TASK TO CARRY OUT
Pick out each line containing the string "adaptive" and copy it.

INFORMATION PROVIDED
########################################

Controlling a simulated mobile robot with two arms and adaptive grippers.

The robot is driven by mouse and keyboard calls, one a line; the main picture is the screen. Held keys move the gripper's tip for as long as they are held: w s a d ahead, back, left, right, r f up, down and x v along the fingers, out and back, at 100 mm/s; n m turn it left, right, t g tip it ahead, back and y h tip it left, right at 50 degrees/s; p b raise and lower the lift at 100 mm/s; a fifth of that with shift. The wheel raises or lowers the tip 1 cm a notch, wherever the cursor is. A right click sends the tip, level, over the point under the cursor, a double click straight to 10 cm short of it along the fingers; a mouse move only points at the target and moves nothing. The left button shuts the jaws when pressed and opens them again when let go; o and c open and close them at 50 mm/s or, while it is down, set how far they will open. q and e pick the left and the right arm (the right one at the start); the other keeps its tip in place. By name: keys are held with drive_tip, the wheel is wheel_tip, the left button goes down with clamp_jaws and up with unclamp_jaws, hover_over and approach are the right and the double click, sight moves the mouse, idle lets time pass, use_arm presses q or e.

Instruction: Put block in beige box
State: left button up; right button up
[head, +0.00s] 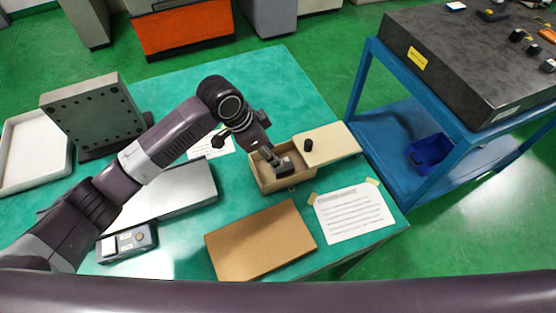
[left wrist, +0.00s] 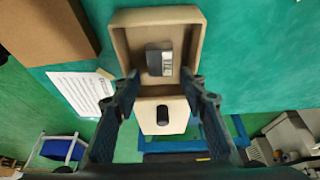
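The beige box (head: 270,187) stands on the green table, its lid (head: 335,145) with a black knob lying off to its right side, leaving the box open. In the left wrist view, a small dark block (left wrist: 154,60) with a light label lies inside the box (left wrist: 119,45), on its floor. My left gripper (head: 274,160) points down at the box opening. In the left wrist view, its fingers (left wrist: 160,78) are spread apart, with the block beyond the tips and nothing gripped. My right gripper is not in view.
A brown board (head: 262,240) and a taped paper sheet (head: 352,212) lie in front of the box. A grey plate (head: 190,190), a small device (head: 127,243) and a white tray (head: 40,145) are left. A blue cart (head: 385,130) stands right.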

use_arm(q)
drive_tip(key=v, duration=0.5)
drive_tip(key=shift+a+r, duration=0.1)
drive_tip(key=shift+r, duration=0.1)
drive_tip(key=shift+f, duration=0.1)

########################################

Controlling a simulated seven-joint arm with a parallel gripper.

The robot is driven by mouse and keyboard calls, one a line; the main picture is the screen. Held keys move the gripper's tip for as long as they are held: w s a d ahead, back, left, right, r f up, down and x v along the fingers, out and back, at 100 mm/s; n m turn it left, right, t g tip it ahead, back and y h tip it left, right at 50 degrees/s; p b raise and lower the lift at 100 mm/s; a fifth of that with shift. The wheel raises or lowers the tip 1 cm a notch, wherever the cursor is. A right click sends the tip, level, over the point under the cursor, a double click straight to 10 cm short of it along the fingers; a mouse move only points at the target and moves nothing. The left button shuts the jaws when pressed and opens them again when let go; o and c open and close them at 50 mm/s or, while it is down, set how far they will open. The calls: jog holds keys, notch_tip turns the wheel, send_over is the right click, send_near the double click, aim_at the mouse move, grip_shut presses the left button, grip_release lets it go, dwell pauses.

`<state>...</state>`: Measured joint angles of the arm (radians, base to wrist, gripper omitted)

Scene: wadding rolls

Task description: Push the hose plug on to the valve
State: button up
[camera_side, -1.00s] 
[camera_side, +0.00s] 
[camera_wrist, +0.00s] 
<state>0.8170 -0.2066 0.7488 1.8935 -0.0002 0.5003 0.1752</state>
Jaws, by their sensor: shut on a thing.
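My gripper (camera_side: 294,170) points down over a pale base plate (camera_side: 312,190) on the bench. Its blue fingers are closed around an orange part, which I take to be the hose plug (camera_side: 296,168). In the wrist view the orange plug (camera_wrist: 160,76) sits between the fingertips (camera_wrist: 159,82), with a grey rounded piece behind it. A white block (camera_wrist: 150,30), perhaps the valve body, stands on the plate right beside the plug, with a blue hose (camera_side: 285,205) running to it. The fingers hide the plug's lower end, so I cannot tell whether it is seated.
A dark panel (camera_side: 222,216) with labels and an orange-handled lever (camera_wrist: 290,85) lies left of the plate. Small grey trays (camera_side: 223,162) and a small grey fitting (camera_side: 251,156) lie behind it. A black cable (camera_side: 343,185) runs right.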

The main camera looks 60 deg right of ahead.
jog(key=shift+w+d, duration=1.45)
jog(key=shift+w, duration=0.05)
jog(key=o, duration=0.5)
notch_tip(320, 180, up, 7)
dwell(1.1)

########################################

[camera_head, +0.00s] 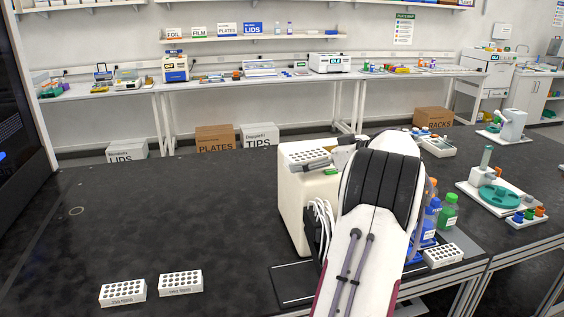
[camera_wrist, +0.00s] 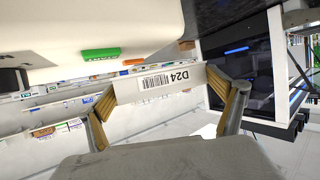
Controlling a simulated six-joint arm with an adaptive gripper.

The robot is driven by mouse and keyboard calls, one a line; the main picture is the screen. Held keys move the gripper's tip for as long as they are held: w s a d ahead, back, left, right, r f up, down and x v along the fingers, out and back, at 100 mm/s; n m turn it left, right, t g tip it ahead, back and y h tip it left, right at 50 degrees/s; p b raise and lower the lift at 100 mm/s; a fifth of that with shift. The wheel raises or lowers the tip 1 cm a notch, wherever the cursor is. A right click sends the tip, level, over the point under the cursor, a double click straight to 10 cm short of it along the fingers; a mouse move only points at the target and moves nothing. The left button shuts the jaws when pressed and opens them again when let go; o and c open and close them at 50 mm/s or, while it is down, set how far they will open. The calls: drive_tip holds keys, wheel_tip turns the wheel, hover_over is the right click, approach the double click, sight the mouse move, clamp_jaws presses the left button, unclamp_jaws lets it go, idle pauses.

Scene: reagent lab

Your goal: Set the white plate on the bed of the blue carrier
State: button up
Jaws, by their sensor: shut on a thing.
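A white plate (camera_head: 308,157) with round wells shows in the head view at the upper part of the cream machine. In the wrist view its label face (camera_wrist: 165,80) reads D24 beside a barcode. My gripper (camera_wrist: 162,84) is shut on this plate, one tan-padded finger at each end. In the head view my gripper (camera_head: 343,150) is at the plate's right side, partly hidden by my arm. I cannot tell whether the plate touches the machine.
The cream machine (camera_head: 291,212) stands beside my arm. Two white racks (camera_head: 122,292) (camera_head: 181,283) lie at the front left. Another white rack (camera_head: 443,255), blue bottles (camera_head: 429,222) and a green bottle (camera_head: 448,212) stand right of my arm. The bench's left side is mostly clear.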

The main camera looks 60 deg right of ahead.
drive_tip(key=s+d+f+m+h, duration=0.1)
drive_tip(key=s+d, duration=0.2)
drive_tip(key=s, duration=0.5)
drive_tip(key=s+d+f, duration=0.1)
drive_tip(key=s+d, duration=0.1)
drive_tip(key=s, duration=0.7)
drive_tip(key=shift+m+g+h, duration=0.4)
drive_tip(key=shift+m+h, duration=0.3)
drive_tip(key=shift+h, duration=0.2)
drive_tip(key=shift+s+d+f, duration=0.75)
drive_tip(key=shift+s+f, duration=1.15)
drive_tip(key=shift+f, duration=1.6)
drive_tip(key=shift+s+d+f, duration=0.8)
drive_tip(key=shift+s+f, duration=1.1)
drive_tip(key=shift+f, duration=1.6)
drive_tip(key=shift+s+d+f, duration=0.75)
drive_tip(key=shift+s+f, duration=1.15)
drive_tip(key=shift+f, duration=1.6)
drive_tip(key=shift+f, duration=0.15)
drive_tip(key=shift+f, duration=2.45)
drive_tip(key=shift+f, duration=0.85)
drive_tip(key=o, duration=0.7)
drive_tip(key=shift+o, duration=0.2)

########################################

SOLVED PROBLEM
Controlling a simulated mobile robot with two arms and adaptive grippers.
Controlling a simulated six-joint arm with an adaptive gripper.

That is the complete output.